The first principal component always spans the dimension of maximum spread of the data in multivariate space. The second principal component spans the dimension perpendicular (orthogonal) to the first and passes through the next widest spread of the data (for three dimensional data, the third principal component would be perpendicular to both previous axes, and be the third longest axis that meets that criterion of being uncorrelated).

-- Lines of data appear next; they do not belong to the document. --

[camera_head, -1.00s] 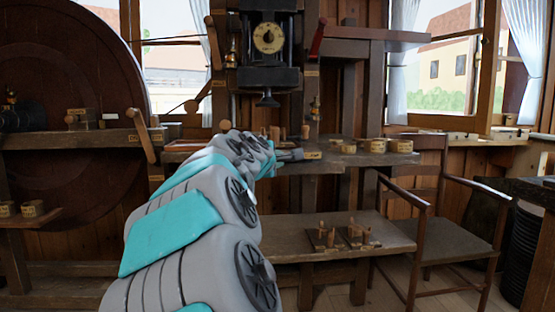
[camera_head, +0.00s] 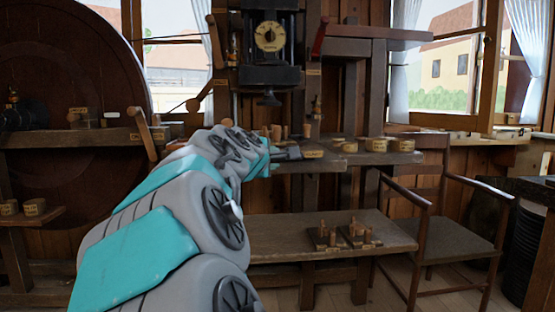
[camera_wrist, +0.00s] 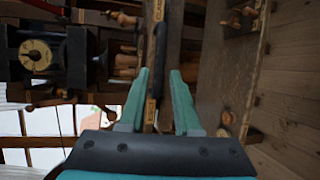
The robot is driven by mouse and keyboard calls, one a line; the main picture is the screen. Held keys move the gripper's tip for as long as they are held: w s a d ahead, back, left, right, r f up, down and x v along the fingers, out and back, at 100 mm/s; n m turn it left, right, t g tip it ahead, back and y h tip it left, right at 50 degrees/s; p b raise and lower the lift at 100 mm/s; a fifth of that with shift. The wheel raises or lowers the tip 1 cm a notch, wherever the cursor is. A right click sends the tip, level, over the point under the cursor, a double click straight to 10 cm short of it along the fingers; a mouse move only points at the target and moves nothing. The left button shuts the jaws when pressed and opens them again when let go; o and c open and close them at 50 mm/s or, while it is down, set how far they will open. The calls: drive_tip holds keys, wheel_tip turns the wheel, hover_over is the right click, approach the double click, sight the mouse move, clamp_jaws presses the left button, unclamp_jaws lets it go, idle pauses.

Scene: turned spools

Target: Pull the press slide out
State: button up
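The press (camera_head: 270,75) stands at the back of the bench, with a round cream dial on its front. It also shows turned sideways at the left of the wrist view (camera_wrist: 75,55). My gripper (camera_head: 288,153) is at the front edge of the bench below the press, beside a small tan label. In the wrist view my gripper (camera_wrist: 158,75) has its two teal fingers apart. A narrow dark bar (camera_wrist: 160,42) with tan labels lies ahead of and between them. I cannot tell whether this bar is the slide, or whether the fingers touch it.
Round labelled boxes (camera_head: 376,145) sit on the bench to the right. A lower shelf (camera_head: 330,240) holds small pegged blocks. A wooden chair (camera_head: 450,205) stands at the right, and a large dark wheel (camera_head: 70,75) at the left.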

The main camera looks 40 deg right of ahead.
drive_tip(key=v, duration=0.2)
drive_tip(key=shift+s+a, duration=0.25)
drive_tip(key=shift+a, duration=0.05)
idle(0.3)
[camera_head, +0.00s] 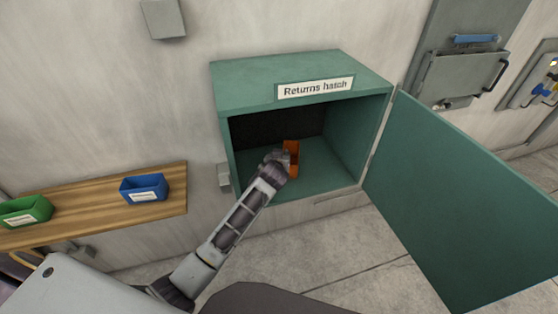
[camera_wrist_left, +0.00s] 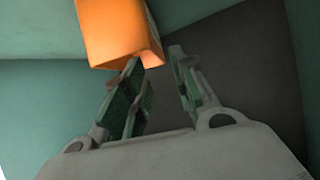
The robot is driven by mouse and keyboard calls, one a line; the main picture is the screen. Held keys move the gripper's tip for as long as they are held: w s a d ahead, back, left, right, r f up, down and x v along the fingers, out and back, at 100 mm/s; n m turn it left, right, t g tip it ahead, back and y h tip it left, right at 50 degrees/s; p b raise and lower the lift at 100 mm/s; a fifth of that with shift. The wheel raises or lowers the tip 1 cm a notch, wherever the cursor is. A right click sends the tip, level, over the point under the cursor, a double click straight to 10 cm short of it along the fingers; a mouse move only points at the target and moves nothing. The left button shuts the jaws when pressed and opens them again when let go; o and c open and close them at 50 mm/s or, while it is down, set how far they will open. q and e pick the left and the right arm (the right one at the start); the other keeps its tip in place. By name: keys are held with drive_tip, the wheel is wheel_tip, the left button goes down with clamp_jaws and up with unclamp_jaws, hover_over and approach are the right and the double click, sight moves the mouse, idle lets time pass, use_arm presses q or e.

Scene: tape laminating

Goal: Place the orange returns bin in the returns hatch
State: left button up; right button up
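The returns hatch (camera_head: 300,74) is a green box on the wall with a "Returns hatch" label, and its door (camera_head: 460,205) stands open to the right. The orange returns bin (camera_head: 291,158) is inside the hatch, around the middle of its opening. My left gripper (camera_head: 278,163) reaches into the hatch at the bin's left side and hides part of it. In the left wrist view the bin (camera_wrist_left: 118,30) is at the top, close to the fingertips. The left fingers (camera_wrist_left: 155,55) are apart with a visible gap. Whether they touch the bin is unclear. My right gripper is out of view.
A wooden shelf (camera_head: 100,208) at the left holds a blue bin (camera_head: 144,187) and a green bin (camera_head: 25,210). A grey wall panel (camera_head: 465,75) is at the upper right. The hatch floor (camera_head: 330,170) is clear right of the bin.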

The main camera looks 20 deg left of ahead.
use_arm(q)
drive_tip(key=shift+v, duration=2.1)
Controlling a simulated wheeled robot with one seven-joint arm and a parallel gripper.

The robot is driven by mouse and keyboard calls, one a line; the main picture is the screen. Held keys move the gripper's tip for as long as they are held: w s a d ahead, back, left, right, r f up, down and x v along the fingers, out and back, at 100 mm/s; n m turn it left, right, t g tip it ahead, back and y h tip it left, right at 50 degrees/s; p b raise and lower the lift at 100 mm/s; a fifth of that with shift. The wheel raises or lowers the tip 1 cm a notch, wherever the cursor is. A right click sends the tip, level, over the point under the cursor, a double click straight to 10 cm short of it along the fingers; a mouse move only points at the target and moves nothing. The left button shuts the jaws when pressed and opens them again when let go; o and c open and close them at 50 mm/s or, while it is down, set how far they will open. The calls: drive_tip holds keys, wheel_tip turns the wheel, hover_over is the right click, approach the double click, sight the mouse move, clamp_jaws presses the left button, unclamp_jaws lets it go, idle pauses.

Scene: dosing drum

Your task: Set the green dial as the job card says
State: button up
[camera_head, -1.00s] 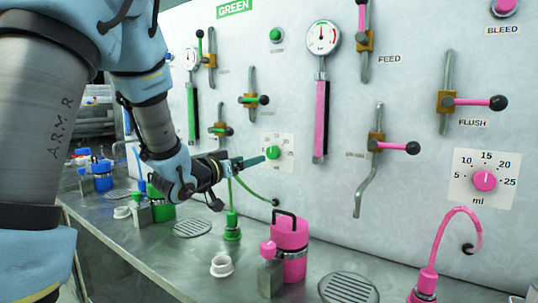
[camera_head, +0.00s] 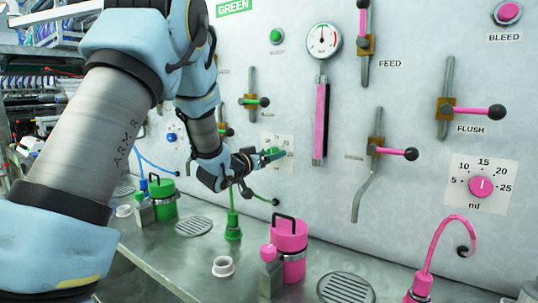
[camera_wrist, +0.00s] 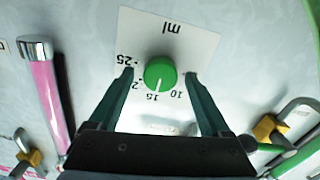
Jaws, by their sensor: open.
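The green dial (camera_wrist: 160,74) sits on a white scale plate (camera_wrist: 170,38) on the panel. The wrist view shows the scale upside down, marked ml, with 25, 15 and 10 legible. The dial's white pointer line aims at about 15. My gripper (camera_wrist: 158,78) is open, with one finger to each side of the dial and visible gaps. In the head view my gripper (camera_head: 272,155) is at the plate and partly hides the green dial (camera_head: 270,151). I see no job card in either view.
The panel carries a pink dial (camera_head: 482,186), a gauge (camera_head: 322,40) and several levers. In the wrist view a pink tube (camera_wrist: 47,95) is at left and a green-handled lever (camera_wrist: 285,140) at right. A pink canister (camera_head: 289,248) and green canister (camera_head: 162,197) stand on the metal bench.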

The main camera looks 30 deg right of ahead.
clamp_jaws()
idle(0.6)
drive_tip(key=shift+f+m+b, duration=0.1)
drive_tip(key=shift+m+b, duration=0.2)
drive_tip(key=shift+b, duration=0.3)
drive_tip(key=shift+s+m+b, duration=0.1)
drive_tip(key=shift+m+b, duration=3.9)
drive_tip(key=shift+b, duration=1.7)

10.7 Zebrafish in four dimensions!!!
Let's explore PCA further through a more thorough analysis of the zebrafish data. These data contain four potential predictor variables of interest that we might want to include in a multiple regression to predict swimming speed:
- fish length ('TotalLength');
- tail depth ('TailDepth');
- body depth ('BodyDepth');
- head length ('HeadLength').
Now that we are no longer dealing with just Y1 and Y2 it is harder to visualise the required four dimensional space, but that is where PCA can help!
These are all measures of fish size and shape, and as you have seen for the first two, we might expect all of them to be correlated to some extent. Have a look:
round(cor(zebrafish[, 6:9]), 3) ## Look at the correlation coefficients
pairs(zebrafish[, 6:9]) ## Observe the pairwise plots
Is there evidence for redundancy among these four variables?
Very likely; the correlations are all very strong, although none are exactly equal to +1 or -1.
Conveniently, there are a number of functions in R (other than eigen()
) to perform PCA and visualise the results. Below we use princomp()
. We set 'cor=T' to use standardised variables (and hence correlations), rather than the original variables.
## run the PCA
PCA4<-princomp(zebrafish[, 6:9], cor = T)
## look at the loadings
loadings(PCA4)
## Extract the eigenvalues (these are stored as standard deviations instead of variances, so we square them to get variances)
PCA4$sdev^2
## proportion of variance explained by each PC
summary(PCA4)
Try running the same PCA without 'cor=T' and compare the results to PCA4. This new PCA will use covariances instead of correlations. It is especially advisable to use correlations when our original variables are measured in different units (e.g., rainfall measured in mm/yr and temperature measured in degrees Celsius).